The protection of the rights of members of unions by statute has been attempted in a number of States, by laws proposing to secure members of unions against discharge by reason of their membership. These laws have with great uniformity been declared unconstitutional, and such was the finding of the Supreme Court of Colorado in People v. Western Union Telegraph Co. (p. 160) in passing upon the socalled anticoercion act of the State (ch. 5, Laws of 1911).

PICKETING.

Many of the cases above noted discuss picketing as a feature of strike activities. In the two cases here noted there was no strike, but picketing was engaged in for the purpose of interfering with the conduct of business by nonunion employees. In Cyrus Currier & Sons v. International Molders (p. 156) there had been a strike in 1917, but an injunction had stopped picketing, and work had been resumed on the open-shop plan, employees being under contract not to join the union. The Court of Chancery of New Jersey granted an injunction to prevent picketing engaged in for the purpose of securing the defection of workers and violation of their contracts, threats of violence and actual violence being indulged in. The court in this case pointed out the reciprocal rights and privileges of employers and employees, and although granting the injunction, suggested that the employers' movement against organized labor was extending an invitation to the unions to ask for legal protection such as the employers themselves were seeking in the present case.
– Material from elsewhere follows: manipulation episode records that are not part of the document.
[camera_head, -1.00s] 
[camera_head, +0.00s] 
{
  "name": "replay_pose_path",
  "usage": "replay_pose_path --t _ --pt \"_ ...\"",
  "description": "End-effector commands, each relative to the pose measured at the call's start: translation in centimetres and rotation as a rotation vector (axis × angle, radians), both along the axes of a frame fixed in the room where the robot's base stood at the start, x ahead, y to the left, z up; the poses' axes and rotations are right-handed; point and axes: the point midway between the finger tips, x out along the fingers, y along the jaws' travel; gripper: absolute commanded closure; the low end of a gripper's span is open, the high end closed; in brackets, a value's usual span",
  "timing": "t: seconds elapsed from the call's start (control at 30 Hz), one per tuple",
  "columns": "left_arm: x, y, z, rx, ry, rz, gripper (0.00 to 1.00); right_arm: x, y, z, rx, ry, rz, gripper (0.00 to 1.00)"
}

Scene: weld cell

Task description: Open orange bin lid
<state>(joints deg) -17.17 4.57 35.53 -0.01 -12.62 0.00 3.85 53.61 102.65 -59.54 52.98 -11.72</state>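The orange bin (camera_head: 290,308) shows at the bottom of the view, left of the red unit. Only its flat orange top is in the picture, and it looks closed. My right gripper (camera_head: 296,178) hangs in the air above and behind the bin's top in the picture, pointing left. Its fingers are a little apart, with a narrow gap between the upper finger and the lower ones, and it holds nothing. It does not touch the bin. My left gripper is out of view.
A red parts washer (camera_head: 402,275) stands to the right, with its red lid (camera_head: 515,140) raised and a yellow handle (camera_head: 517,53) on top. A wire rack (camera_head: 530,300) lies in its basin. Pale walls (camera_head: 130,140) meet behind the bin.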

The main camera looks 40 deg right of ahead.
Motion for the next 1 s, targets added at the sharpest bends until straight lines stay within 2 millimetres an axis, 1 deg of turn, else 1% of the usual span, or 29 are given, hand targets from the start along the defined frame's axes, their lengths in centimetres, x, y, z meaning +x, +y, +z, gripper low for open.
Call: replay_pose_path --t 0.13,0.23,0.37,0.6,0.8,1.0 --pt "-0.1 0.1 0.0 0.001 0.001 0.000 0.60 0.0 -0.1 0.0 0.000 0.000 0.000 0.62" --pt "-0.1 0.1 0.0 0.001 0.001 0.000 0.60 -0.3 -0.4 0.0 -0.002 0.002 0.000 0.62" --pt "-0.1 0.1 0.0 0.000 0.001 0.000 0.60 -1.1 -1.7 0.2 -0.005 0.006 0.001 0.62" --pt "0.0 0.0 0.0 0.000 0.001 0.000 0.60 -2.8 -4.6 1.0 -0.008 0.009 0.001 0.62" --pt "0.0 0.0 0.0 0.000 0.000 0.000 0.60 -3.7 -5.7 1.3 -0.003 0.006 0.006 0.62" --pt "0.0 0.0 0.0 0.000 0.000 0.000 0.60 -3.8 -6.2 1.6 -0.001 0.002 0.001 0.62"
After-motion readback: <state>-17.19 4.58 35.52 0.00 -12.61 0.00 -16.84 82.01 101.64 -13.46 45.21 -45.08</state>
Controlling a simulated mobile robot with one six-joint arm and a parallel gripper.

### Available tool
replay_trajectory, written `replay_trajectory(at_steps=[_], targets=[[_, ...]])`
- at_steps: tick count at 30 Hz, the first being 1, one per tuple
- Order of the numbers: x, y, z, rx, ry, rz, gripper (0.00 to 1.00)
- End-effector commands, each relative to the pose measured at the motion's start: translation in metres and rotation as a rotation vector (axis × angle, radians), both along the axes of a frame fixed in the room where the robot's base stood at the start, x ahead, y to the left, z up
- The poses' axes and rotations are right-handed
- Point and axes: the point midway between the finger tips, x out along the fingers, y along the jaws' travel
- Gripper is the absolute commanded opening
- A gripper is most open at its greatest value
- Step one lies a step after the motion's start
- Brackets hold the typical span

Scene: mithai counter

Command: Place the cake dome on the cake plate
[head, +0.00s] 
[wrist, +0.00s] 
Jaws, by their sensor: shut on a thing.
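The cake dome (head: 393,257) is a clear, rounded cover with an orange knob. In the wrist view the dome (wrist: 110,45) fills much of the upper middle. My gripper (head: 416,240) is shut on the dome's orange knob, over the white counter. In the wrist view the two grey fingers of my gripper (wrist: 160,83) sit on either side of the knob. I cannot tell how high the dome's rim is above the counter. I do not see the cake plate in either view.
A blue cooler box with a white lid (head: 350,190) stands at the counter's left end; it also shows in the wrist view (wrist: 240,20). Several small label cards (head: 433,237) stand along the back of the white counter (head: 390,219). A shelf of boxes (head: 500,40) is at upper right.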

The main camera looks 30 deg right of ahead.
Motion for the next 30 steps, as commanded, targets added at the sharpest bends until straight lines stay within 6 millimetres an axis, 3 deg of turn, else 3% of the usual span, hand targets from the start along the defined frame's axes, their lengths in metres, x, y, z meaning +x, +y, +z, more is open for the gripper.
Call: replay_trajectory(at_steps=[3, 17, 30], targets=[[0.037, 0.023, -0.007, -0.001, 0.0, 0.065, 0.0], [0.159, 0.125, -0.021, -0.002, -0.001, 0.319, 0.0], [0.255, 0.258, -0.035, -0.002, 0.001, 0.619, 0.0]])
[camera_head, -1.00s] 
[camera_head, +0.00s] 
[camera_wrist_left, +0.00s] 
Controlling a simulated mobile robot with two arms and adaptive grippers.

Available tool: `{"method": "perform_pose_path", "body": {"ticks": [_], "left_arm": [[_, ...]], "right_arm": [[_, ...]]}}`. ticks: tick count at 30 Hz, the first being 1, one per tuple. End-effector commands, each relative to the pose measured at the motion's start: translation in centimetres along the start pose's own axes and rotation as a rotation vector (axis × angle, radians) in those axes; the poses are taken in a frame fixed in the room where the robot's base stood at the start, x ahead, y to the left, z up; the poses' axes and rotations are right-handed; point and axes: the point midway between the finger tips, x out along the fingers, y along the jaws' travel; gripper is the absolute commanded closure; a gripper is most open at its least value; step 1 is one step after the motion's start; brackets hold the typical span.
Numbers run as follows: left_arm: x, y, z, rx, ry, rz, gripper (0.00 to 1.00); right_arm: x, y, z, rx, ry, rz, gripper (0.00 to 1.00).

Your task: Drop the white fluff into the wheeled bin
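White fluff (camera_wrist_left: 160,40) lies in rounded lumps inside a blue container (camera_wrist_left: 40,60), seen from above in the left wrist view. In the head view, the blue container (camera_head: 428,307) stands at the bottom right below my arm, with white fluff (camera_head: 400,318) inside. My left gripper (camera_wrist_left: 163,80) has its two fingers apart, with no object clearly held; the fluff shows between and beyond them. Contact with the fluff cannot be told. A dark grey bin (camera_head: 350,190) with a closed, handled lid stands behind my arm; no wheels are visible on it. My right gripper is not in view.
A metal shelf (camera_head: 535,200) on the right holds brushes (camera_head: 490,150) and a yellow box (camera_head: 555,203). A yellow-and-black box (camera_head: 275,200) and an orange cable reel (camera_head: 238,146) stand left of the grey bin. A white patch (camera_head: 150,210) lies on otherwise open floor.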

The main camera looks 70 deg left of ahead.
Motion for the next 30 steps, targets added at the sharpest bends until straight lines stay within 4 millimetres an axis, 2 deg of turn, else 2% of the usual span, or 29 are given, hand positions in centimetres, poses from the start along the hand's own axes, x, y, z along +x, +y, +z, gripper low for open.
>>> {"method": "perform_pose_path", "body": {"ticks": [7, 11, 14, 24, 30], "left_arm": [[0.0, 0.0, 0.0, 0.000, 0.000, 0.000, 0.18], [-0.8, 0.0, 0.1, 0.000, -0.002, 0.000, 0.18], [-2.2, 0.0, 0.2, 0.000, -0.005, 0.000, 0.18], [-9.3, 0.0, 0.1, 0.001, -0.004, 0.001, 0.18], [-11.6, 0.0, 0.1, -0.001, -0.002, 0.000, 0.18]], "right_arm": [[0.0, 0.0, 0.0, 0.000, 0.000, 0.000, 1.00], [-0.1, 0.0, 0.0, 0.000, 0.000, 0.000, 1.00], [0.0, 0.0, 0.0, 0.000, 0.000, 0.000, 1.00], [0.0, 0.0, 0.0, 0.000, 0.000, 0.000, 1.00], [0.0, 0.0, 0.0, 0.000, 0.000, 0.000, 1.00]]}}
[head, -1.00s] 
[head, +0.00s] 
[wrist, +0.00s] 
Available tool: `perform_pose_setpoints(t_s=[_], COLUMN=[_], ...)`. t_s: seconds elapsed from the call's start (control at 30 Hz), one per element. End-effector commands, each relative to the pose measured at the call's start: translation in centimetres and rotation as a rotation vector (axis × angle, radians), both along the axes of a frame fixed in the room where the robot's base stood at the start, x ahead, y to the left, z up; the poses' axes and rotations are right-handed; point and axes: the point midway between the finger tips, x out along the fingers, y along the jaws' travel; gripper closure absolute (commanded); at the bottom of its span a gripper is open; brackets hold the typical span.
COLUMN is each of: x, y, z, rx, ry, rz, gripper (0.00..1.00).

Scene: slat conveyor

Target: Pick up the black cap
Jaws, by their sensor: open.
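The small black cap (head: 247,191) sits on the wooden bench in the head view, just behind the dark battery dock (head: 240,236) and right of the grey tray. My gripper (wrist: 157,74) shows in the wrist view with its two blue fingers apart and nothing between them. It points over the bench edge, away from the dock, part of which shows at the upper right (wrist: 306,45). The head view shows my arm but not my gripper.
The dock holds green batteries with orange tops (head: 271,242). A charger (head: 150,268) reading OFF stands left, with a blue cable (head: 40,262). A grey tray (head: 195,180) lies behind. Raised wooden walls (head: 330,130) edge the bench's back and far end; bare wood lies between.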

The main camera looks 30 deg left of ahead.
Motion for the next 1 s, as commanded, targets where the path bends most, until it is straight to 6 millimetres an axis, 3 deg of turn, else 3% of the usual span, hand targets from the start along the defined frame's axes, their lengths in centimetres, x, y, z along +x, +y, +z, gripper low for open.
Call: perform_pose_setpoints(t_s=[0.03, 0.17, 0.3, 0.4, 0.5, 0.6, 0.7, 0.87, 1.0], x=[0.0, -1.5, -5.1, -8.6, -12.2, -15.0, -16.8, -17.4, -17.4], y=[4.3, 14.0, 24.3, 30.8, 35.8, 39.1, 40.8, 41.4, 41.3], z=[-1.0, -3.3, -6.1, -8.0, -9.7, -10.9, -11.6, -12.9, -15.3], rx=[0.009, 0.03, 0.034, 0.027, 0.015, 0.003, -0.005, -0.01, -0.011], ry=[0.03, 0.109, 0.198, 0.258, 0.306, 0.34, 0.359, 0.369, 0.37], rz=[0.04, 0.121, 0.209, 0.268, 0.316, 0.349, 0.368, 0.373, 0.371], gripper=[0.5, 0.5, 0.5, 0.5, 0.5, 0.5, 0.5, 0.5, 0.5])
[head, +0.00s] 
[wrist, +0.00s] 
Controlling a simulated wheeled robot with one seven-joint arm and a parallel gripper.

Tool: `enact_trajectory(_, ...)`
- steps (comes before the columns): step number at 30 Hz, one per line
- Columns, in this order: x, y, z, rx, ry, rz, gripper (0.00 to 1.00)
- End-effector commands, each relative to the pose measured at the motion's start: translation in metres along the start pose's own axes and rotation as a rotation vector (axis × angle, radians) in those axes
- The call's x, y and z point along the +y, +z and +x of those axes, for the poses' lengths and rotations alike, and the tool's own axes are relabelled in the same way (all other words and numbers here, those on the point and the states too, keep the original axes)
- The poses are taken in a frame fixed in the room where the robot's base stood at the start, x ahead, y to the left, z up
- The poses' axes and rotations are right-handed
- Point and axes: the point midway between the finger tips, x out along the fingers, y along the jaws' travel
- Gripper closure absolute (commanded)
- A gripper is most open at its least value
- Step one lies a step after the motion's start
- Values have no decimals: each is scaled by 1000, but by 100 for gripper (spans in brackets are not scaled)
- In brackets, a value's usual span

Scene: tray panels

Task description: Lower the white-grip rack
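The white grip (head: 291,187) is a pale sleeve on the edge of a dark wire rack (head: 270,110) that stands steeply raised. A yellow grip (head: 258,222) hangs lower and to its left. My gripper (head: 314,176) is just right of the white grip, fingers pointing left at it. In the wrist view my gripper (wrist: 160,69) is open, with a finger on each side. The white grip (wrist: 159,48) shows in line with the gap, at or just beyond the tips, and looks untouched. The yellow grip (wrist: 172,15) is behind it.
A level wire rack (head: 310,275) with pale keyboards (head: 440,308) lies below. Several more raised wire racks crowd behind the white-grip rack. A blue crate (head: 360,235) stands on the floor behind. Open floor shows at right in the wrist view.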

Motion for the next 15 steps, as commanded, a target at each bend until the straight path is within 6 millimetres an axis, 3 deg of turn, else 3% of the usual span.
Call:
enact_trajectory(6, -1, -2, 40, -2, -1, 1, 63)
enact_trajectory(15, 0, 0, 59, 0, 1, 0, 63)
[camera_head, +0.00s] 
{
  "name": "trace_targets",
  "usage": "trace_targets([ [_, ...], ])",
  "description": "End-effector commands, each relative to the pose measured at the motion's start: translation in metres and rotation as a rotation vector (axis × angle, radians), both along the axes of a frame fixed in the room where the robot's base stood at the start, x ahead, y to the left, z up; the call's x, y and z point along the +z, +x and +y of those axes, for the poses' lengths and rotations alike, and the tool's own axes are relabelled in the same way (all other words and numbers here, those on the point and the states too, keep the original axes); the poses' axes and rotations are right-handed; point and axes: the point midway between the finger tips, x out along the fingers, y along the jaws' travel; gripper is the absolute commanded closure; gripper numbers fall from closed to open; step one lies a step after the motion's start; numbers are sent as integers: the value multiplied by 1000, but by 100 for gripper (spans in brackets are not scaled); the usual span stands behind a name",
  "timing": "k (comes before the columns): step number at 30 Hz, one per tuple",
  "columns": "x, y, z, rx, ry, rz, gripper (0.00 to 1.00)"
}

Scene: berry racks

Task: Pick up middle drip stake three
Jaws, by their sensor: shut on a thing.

The Supreme Court of Appeals of West Virginia had before it a case involving much the same principles, with the additional feature of a secondary boycott. (Parker Paint & Wall Paper Co. v. Local Union No. 813, p. 158.) The company named had been a member of an employers' association, which had formerly been in contract relations with the union. This had been disrupted and nonunion workers had been employed. Picketing establishments employing the master painters, and boycotting their business, were held to be enjoinable on two counts, one an attempt to procure a breach of contract, and the other a secondary boycott.